Nonetheless, any nonhistorian can read this book with great profit, even if they, like me, wonder about the context in which he wrote and who the Whig historians were.

Rating: 4 stars
Summary: Highly enjoyable, sane, if a bit dated
Review: I am not a historian, nor am I especially familiar with historiography. The remarks here will, therefore, be those of a well read neophyte. But since that will probably describe many readers coming to this book for the first time, perhaps that will not be too much of a disadvantage.

The greatest flaw in the book at this stage in its career is the lack of a historical introduction. It is no longer a contemporary book, the better part of a century old. If I were an editor at Norton, I would give serious consideration to reissuing this book with a new introductory essay. To be perfectly honest, I am not sure who the Whig historians were, and am not quite certain what the relations between being a Whig historian and being a Whig politically is. The only Whig historian Butterfield mentions by name, Lord Acton, was, as Butterfield points out, a Tory. I think I would have profited far more from this book if I had not had to spend all my time wondering precisely who Butterfield's targets were.

Essentially, this book is a critique of imposing moral judgments in historical research. It is a defense of taking each historical epoch on its own terms, and not imposing one's own moral and cultural standards on figures and situations that existed with, perhaps, a different set of moral and cultural concerns. To this degree, the book is commonsensical and noncontroversial, and can be read with a great deal of profit.

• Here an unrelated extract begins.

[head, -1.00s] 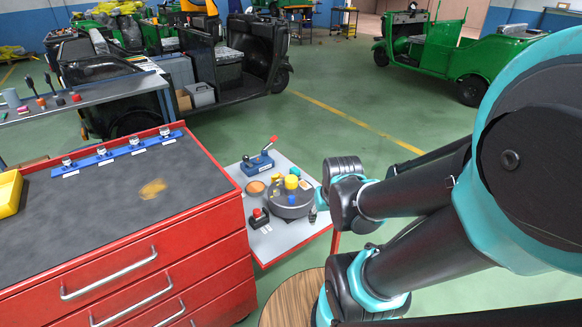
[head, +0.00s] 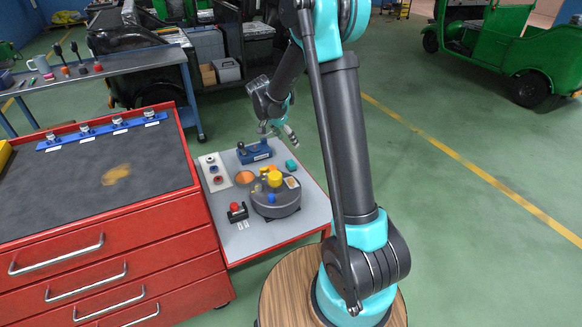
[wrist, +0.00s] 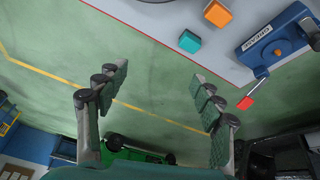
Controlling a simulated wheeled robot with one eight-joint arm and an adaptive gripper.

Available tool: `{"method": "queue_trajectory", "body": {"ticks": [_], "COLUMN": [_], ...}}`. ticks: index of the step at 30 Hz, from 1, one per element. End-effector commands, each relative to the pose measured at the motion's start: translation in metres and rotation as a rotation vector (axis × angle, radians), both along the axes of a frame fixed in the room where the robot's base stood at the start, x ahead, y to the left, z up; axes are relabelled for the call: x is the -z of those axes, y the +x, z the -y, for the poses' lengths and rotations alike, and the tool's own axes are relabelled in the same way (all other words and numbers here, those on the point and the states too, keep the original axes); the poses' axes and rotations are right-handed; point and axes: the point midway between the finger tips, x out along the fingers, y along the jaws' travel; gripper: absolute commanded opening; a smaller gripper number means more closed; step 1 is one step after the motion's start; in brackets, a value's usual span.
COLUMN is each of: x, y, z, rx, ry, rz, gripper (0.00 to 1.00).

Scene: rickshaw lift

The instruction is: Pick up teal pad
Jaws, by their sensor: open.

The structural problem of the book is that the entire discussion is framed in extremely polemical terms. Perhaps Butterfield was a Whig Catholic, but given the examples he constantly brings up, and the barely disguised passion he brings to the debate, one wonders if he were not a Tory Catholic. Perhaps not, but one cannot help but wonder why he is so polemical. The same points--none of them especially controversial today, however they may have been in 1932--could have been expressed far more effectively in a nonpolemical fashion. But, again, perhaps an introductory essay by a contemporary historian could explain just why Butterfield chose such an inflammatory mode.

Nonetheless, any nonhistorian can read this book with great profit, even if they, like me, wonder about the context in which he wrote and who the Whig historians were.

Rating: 5 stars
Summary: Interpretation of history : Whig and Tory
Review: My review will be in french (my mother tongue) and english. The english parliamentary history in England was under two interpretations (Whig or Tory), but the Whig interpretation tooks the first rank in the interpretation of this event. Butterfield have a profound look about the historiography of the historian like an avenger. At the end, the question is not a problem for the philosophy of history but a problem « of the psychology of the historian ». In the same sense, E. H. Carr wrote also : « Before you study the history, study the historians."

Mon compte rendu sera en francais (ma langue maternelle) et en anglais. L'histoire du parlementarisme britannique est liee aux interpretations Liberale ou Conservatrice, mais c'est l'interpretation liberale (Whig) qui a domine la scene de l'intrepretation de l'evenement. Butterfield nous offre un point de vue intelligent au sujet de l'historien comme "vengeur" du passe. A la fin, la question n'est pas un probleme de philosophie de l'histoire, mais une question de "psychologie de l'historien". Dans le meme sens, E. H. Carr a ecrit : "Avant d'etudier l'histoire, il est mieux d'etudier l'historien." (Texte en francais sans accent.)

Rating: 5 stars
Summary: An enjoyable explosion of Whig pretension
Review: On reading histories of the nineteenth century, one cannot help but note that the historians believed that all the clashes of history inevitably led to the apotheosis of virtue in the person of the Whig gentleman. Sir Butterfield adeptly demolishes such a naive, though entrenched, approach to historical documentation, noting that the chaos of history, whether provoked by the Reformation or by English politics, in no way consciously intended many of its results. Religious liberty, for instance, was not a conscious aim of the Protestant Reformation, but a byproduct of the brutal wars over religion which scarred Europe for a century. It is only in the deforming glasses of Whig interpreters that the Protestant Reformers appear as advocating everything whiggish.

Butterfield does have a few of his own biases, speaking in the magisterial "we" when declaring our age a secularized one, or speaking of alleged Catholic irrationality. But these are minor faults, and easily accounted for, hardly marring lthis excellent essay.